Place-It refers to the channel through which the products or services are delivered to the customers. For example some onion farmers sell their output to middlemen which in turn sell to us. The firm has to select from the existing channels or to create its own.
Promotion-It refers to the promotional techniques by which the consumer is made aware of the product, its quality and other characteristics. The producer will have to choose from the different existing modes of promotion be it online, print media ie newspapers/magazines or television or radio. Unconventional modes of promotion are coming up such as gorilla marketing.
Marketing strategy refers to a process which allows a firm to optimize its resources and business opportunities available in order to maximize its sales. It includes scanning of the internal and external business environment .Internal environment includes the organization structure, marketing mix and others. External environment would include the competition in the market, analysis of the consumer, analysis of the market.
A strategic plan can be constructed to post the scanning to find various alternatives available, establish the goals, fix the marketing mix to attain these goals and implement these.
Marketing strategies which are based on market dominance include leader, follower, challenger and nicher.
Marketing strategies based on growth can be classified as horizontal integration, vertical integration, diversification and intensification.
Horizontal integration is when a company creates or acquires production units for outputs which are similar. For example Samsung has released various handsets in its galaxy series pertaining to various price bands.
Vertical integration is where companies in a supply chain are united through a common owner. Usually each member of the supply chain produces a different product or (market-specific) service, and the products combine to satisfy a common need. For example if a mobile handset seller starts producing its parts by itself it would be regarded as vertical integration. A monopoly produced through vertical integration is called a vertical monopoly.
Various other marketing strategies are-
1. Community Marketing - This technique refers to the needs and requirements of the existing customers, as against using various promotional activities to gather new consumers. This promotes loyalty and product satisfaction and also gives rise to “word of mouth” marketing that is when you like a like a product and tell your friends about it. It is more reliable and works better than any other manner of marketing promotion.
2. Affinity Marketing - it links brands which complement each other which hence create strategic partnerships that benefit both companies. While one adds value to existing customer by generating more income, while the other brings in new customers. For example selling Heinz ketchup with Maggie.
3. Call to Action (CTA) Marketing - It is a means particulary and popularly used by websites in the form of a banner, text or graphic, where they induce a person to click it and move into the conversion barrel, from searching to navigating an online store to bagging a sale.
4. Alliance Marketing –In here two or more firms come together and pool in their resources to promote or to sell a particular product or service which will have a much bigger combined impact on the market.
5. Ambush Marketing - This is used by advertisers to bank on a specific event without making any specific the payment, thereby bringing down the costs.

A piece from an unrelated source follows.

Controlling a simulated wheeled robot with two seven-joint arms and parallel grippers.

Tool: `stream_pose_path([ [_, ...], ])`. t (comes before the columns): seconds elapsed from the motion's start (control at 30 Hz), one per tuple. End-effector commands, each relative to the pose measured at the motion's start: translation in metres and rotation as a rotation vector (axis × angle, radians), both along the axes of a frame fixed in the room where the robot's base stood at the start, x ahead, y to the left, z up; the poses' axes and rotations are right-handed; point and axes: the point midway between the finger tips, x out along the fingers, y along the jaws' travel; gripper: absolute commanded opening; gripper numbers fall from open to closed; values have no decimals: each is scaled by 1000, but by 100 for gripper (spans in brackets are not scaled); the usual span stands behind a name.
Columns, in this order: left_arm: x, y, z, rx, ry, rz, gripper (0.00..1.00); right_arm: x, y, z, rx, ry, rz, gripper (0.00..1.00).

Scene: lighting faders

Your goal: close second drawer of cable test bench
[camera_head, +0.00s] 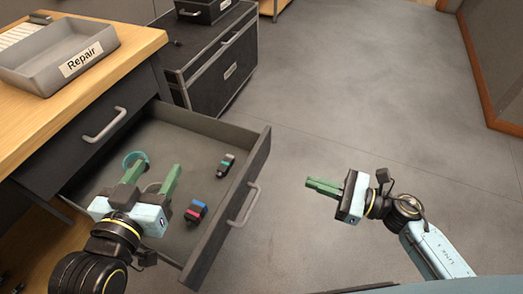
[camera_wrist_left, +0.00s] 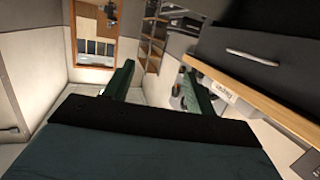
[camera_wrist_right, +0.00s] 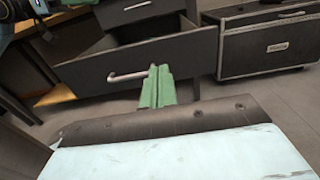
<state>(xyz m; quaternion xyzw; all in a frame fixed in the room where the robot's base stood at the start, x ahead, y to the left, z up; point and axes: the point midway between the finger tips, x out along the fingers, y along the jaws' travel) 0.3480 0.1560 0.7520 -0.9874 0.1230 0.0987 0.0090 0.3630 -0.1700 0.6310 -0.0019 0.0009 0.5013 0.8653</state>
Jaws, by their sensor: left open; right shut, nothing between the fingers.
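The second drawer (camera_head: 262,150) of the wooden-topped bench is pulled far out, below a shut top drawer (camera_head: 75,140). Its front carries a silver bar handle (camera_head: 245,205), which also shows in the right wrist view (camera_wrist_right: 128,76). My left gripper (camera_head: 152,172) is open, its green fingers apart, above the left part of the open drawer. My right gripper (camera_head: 325,186) is shut and empty, in the air to the right of the drawer front and apart from it. In the right wrist view its fingers (camera_wrist_right: 156,86) point toward the drawer front.
Inside the drawer lie a teal ring (camera_head: 135,158), a small black item with a green part (camera_head: 226,164) and a red-and-blue item (camera_head: 196,211). A grey Repair tray (camera_head: 40,78) sits on the bench top. A black case (camera_head: 215,60) stands behind. The floor right is clear.

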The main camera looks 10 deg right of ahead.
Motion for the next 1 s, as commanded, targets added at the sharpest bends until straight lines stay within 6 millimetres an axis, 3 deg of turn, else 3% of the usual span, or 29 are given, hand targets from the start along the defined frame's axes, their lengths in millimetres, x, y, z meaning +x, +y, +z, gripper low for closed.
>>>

It has sub-categories of direct or predatory ambushing or indirect ambushing by association.
6. Close Range Marketing (CRM) – this is also known as Proximity Marketing. It uses Bluetooth technology or Wifi to promote their products and services to their customers at close proximity. For example when you visit café coffee day the wifi connection provided there will provide various activities attempting to promote the brand.
Marketing segmentation-It refers to the strategy where the target market is divided into subsets of consumers with similar needs and priorities and charachteristics. Consumers can be divided through geographic segmentation, behavioral segmentation, and segmentation by occasion.
Marketing research is conducted to obtain data required for marketing activities, and then interpreting the data into information in order to take decisions regarding the marketing mix. Marketing researchers use statistical methods such as quantitative research, qualitative research, hypothesis tests, Chi-squared tests, linear regression, correlations, frequency distributions, poisson distributions, binomial distributions, etc. to interpret their findings and convert data into information. The main aim of the marketing research is to come up with accurate, valid, relevant and reliable and updated data to be used by the organization.
Two types of buying behavior exist-
B2B-It when an organization buys a product or service from another organization. For example Airtel provides audio conferencing and video conferencing services to various organizations.
B2C-it is the most general and relatable form of the doing business. When an organization sells to a customer not in an organizational form. For example when you buy a chocolate from the market.
A new concept of right time marketing is emerging as well. This concept aims at selling the consumers the right product at the right time.ie the product be made available to the consumer at the right place, at the right time. In order to achieve this organization must master its product mix.